# start of RECORDS FOR THE TASK
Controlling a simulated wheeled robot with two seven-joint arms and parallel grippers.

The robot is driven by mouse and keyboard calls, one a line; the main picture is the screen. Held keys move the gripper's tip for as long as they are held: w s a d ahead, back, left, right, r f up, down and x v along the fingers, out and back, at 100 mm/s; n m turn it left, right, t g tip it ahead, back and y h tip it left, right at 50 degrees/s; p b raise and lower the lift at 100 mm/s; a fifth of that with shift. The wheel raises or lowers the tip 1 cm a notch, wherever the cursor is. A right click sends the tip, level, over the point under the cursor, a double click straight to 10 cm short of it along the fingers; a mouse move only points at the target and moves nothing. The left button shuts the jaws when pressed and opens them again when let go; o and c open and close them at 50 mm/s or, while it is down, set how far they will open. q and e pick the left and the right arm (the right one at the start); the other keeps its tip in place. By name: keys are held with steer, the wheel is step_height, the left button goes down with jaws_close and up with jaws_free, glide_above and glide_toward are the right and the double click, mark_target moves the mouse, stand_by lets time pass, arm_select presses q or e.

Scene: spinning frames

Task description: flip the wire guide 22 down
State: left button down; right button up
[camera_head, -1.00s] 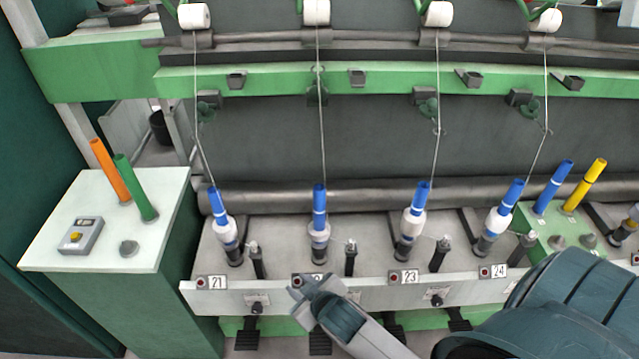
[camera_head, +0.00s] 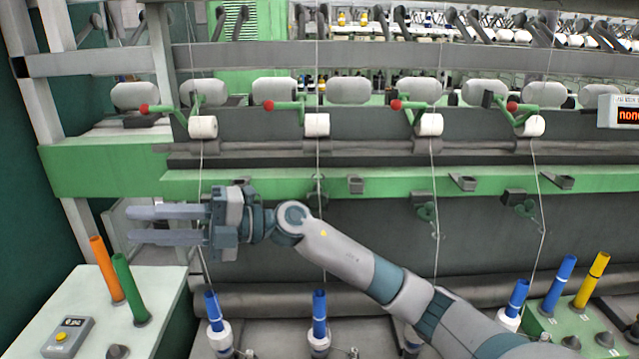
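The wire guide in the second position (camera_head: 317,191), taken as number 22, is a small dark green piece at the green rail. It looks raised against the rail's front, while the guides to its right hang below the rail. A thread runs past it from a white roller (camera_head: 317,125) down to a blue-topped bobbin (camera_head: 319,315). My right gripper (camera_head: 130,225) is open and empty, left of this guide, its two fingers pointing left. My right wrist is close to the guide in the picture; contact cannot be told. My left gripper is out of view.
Guides (camera_head: 425,207) and (camera_head: 518,198) hang under the green rail (camera_head: 400,185). My right arm crosses the second and third threads in the picture. A white-topped cabinet (camera_head: 85,310) with orange and green tubes stands at the lower left. The number plates are out of view.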

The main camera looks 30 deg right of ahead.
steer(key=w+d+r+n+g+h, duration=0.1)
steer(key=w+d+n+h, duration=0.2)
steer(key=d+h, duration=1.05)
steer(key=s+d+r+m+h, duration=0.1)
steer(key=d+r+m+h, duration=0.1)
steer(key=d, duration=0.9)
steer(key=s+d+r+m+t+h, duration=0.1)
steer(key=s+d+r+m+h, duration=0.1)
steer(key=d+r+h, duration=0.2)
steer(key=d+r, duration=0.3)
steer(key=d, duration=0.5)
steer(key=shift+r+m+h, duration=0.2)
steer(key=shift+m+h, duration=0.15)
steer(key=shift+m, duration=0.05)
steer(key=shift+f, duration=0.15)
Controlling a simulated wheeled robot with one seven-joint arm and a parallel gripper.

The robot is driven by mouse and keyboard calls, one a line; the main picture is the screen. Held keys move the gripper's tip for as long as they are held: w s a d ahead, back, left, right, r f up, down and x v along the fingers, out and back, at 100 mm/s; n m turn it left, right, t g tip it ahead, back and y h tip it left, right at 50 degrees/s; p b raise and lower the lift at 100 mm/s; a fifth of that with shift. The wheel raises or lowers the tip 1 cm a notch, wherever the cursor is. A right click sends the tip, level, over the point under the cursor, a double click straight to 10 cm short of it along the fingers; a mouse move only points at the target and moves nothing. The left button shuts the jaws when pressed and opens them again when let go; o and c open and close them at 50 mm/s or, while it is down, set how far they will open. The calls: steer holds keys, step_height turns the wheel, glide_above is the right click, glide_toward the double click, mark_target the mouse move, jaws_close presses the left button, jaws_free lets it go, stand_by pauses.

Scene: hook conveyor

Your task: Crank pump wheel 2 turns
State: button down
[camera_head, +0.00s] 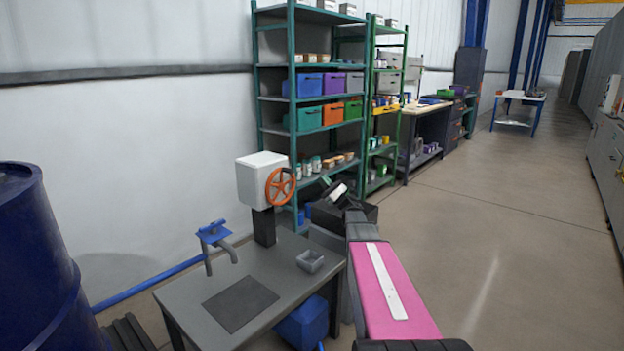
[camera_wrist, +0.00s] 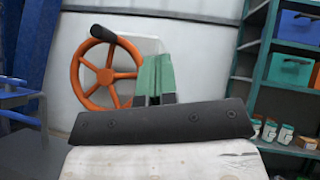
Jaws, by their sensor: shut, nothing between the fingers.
# end of RECORDS FOR THE TASK
→ **GOAL**
Going from the line with "State: button down" to the last line of the listing, write out each line exactly and nothing else. Leave out all pictures.

→ **WRITTEN REPLY**
State: button down
[camera_head, +0.00s] 
[camera_wrist, +0.00s] 
Jaws, by their sensor: shut, nothing between the fingers.

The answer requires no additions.